=== SUPPLIED INFORMATION ===
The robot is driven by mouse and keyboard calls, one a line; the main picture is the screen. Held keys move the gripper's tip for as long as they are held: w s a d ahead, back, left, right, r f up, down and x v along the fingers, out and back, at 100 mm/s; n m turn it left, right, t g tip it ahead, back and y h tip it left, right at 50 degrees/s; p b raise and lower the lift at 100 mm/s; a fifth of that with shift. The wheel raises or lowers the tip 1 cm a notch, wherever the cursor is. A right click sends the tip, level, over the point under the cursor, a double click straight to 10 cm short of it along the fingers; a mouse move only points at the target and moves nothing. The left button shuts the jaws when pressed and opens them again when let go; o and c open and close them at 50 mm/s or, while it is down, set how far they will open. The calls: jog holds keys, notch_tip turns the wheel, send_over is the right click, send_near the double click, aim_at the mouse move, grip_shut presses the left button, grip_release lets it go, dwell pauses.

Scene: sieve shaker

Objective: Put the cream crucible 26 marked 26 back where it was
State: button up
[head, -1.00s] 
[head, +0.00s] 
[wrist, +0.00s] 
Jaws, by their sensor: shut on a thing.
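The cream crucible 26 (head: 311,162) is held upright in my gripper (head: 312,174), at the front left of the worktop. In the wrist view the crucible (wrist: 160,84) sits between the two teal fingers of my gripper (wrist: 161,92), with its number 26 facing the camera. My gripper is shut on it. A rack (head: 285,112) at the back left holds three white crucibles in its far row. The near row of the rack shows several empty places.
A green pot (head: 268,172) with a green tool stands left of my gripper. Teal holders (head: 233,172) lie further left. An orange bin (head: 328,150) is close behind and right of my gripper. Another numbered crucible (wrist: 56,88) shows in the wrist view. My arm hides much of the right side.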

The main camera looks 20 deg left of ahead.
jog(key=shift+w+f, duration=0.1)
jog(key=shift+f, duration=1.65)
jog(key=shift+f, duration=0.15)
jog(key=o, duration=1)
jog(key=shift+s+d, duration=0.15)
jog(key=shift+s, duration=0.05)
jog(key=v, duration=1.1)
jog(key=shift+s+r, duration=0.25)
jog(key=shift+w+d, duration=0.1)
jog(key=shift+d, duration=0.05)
===
### GOAL
Nothing in the data may differ; print all of it exactly as written.

### RESULT FOR THIS TASK
The robot is driven by mouse and keyboard calls, one a line; the main picture is the screen. Held keys move the gripper's tip for as long as they are held: w s a d ahead, back, left, right, r f up, down and x v along the fingers, out and back, at 100 mm/s; n m turn it left, right, t g tip it ahead, back and y h tip it left, right at 50 degrees/s; p b raise and lower the lift at 100 mm/s; a fifth of that with shift. The wheel raises or lowers the tip 1 cm a notch, wherever the cursor is. A right click sends the tip, level, over the point under the cursor, a double click straight to 10 cm short of it along the fingers; a mouse move only points at the target and moves nothing. The left button shuts the jaws when pressed and opens them again when let go; o and c open and close them at 50 mm/s or, while it is down, set how far they will open. The calls: jog holds keys, notch_tip turns the wheel, send_over is the right click, send_near the double click, aim_at the mouse move, grip_shut presses the left button, grip_release lets it go, dwell pauses.

Scene: sieve shaker

Objective: Put the cream crucible 26 marked 26 back where it was
State: button up
[head, -1.00s] 
[head, +0.00s] 
[wrist, +0.00s] 
Jaws, by their sensor: shut on a thing.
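The cream crucible 26 (head: 311,162) is held upright in my gripper (head: 312,174), at the front left of the worktop. In the wrist view the crucible (wrist: 160,84) sits between the two teal fingers of my gripper (wrist: 161,92), with its number 26 facing the camera. My gripper is shut on it. A rack (head: 285,112) at the back left holds three white crucibles in its far row. The near row of the rack shows several empty places.
A green pot (head: 268,172) with a green tool stands left of my gripper. Teal holders (head: 233,172) lie further left. An orange bin (head: 328,150) is close behind and right of my gripper. Another numbered crucible (wrist: 56,88) shows in the wrist view. My arm hides much of the right side.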

The main camera looks 20 deg left of ahead.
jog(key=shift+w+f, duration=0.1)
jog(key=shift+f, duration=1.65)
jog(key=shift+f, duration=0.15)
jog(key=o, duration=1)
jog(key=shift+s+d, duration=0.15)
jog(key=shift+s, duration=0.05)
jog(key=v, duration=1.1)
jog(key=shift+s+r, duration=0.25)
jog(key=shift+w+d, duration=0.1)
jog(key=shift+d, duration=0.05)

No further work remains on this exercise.